**Given problem:** For the listing below, give the count of lines containing "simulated", and no other text.

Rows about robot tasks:
[start]

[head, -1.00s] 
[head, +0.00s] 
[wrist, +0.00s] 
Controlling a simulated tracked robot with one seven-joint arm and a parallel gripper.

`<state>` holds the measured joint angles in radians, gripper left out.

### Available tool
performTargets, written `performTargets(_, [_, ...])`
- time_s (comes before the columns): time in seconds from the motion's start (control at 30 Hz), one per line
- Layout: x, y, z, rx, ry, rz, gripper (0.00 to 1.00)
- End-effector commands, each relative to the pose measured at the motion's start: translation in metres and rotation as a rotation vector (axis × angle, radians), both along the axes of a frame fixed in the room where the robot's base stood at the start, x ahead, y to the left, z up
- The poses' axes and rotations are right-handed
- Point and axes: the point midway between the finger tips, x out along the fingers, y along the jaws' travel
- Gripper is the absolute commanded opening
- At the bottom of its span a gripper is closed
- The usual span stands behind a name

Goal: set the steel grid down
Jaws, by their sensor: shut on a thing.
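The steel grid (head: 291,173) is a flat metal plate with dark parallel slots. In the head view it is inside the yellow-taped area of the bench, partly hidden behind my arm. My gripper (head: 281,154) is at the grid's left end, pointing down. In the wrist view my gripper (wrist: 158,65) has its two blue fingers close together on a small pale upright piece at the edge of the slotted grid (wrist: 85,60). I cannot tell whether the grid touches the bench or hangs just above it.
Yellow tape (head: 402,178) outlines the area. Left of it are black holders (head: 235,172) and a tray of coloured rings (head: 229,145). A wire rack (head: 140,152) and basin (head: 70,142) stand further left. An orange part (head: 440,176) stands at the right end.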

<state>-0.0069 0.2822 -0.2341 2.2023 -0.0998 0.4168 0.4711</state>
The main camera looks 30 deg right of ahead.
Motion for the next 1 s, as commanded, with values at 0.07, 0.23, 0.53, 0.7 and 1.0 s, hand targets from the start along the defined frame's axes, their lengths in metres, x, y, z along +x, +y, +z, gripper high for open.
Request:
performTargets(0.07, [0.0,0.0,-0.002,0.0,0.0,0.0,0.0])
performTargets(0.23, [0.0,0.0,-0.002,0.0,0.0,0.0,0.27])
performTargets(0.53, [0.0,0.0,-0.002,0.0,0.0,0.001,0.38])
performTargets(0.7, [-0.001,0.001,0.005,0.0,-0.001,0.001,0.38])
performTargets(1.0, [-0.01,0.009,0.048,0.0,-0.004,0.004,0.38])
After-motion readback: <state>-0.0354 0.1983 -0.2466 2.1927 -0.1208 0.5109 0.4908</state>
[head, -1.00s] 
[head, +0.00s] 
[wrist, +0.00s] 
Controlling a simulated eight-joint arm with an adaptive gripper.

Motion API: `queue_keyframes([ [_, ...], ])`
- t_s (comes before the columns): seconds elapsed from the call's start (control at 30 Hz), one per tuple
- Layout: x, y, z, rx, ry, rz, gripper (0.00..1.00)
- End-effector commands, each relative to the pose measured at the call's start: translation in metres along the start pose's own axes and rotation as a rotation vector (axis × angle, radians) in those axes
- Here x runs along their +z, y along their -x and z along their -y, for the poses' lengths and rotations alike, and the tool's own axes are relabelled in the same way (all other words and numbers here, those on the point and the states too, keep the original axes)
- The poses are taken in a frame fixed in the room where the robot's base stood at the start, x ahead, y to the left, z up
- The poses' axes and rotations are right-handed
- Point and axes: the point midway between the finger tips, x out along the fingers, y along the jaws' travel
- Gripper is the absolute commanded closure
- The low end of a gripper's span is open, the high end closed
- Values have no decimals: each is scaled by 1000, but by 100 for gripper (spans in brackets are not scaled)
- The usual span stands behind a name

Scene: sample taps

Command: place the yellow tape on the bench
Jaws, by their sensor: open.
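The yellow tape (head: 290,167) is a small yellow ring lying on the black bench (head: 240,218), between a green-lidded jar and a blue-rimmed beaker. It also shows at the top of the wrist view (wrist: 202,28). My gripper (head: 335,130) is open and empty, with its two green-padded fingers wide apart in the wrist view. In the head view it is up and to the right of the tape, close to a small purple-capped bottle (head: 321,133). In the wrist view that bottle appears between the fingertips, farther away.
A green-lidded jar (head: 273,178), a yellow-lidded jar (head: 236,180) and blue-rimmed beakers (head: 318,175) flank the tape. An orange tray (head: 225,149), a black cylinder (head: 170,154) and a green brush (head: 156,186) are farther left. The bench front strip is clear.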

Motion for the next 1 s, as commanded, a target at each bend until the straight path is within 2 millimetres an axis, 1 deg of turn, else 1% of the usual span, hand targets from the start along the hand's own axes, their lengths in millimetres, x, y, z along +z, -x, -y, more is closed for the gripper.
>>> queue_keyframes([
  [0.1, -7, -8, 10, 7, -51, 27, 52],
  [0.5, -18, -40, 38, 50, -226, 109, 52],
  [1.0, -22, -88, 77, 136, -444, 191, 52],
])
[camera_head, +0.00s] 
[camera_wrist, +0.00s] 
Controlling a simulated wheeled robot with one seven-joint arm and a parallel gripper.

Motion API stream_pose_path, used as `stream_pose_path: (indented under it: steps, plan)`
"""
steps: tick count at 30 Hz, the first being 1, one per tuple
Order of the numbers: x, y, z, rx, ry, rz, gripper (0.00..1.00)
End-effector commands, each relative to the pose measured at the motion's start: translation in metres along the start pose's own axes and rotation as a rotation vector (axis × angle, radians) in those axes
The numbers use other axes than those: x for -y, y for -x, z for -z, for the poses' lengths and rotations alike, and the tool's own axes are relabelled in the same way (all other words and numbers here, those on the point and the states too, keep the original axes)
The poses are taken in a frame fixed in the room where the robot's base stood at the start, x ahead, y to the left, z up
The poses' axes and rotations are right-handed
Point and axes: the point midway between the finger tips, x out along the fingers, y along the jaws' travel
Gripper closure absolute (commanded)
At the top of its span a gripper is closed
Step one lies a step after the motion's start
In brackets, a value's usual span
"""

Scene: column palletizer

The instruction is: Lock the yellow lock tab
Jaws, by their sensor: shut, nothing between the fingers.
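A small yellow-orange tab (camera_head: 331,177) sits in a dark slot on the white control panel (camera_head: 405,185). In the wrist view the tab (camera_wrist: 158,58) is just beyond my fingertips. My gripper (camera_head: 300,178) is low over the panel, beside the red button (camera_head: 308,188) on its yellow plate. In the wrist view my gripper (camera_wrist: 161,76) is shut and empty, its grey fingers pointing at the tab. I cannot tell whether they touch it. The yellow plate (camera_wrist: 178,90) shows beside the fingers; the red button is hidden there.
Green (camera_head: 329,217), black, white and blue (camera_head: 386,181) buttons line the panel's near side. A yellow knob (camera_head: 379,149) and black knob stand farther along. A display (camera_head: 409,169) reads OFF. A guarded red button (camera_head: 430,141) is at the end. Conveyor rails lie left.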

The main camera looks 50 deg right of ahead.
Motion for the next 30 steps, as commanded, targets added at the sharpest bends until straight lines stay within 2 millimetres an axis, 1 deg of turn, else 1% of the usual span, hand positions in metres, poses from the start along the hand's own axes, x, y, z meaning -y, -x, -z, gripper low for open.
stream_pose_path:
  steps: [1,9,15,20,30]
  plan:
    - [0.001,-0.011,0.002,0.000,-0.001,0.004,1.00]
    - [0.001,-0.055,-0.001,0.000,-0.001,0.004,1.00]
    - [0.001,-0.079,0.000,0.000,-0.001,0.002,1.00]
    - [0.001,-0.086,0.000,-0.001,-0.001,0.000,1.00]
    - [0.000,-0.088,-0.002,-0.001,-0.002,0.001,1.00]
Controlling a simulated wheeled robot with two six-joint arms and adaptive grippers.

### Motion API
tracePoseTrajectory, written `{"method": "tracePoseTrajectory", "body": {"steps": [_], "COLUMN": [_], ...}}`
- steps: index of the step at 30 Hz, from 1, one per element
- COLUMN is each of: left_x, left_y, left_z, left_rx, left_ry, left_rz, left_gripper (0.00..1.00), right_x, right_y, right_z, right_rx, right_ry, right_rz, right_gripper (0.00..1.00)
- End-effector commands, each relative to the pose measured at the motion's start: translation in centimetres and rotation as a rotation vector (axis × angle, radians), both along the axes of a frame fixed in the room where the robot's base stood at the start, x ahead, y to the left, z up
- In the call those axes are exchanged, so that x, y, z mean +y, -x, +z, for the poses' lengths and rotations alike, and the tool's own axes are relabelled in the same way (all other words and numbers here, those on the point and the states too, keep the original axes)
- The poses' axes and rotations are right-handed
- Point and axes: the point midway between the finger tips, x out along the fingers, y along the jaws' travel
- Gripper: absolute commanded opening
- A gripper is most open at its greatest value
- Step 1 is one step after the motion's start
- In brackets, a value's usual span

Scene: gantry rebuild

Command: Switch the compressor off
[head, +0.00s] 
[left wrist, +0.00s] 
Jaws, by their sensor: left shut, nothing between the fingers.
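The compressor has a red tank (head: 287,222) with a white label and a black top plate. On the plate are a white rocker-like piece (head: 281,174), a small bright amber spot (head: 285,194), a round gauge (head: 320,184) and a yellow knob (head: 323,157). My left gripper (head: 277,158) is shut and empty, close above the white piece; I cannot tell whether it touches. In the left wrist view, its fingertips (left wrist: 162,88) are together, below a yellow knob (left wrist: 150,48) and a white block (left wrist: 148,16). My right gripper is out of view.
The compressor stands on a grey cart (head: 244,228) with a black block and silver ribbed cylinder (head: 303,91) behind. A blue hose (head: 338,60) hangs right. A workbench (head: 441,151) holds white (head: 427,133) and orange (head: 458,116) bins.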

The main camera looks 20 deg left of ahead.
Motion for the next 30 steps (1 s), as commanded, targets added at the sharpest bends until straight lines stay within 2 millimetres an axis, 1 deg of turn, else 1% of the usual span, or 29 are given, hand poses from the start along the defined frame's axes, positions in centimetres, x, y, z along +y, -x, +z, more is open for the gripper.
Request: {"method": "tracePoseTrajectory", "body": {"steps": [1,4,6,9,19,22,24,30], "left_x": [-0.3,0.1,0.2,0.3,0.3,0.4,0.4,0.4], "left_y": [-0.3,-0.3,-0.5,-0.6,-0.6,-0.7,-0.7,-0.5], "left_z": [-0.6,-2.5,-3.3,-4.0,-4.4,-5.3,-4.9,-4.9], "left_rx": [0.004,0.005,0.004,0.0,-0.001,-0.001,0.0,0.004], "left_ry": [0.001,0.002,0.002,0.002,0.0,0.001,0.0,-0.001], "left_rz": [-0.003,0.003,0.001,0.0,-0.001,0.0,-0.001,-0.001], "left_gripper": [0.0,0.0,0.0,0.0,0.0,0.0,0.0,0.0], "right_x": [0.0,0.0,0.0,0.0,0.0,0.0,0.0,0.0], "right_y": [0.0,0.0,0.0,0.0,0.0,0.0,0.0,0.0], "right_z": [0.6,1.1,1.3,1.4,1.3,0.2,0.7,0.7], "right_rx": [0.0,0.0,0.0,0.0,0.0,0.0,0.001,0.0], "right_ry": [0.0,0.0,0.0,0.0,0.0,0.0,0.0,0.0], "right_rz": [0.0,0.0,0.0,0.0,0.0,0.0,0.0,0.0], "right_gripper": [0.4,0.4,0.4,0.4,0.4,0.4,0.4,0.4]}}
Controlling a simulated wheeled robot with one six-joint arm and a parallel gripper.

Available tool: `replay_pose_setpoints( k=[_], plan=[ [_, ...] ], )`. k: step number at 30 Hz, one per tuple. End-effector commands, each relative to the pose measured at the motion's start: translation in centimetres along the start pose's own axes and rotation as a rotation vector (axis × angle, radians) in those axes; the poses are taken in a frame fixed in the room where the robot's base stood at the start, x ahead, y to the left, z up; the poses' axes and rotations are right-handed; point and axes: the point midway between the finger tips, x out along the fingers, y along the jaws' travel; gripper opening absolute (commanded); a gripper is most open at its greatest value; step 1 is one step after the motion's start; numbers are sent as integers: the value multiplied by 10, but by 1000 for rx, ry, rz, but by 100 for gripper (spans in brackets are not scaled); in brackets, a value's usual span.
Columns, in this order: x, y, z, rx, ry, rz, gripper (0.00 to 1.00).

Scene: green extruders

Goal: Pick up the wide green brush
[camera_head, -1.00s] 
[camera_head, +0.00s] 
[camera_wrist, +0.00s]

[end]

**Output of the task:** 5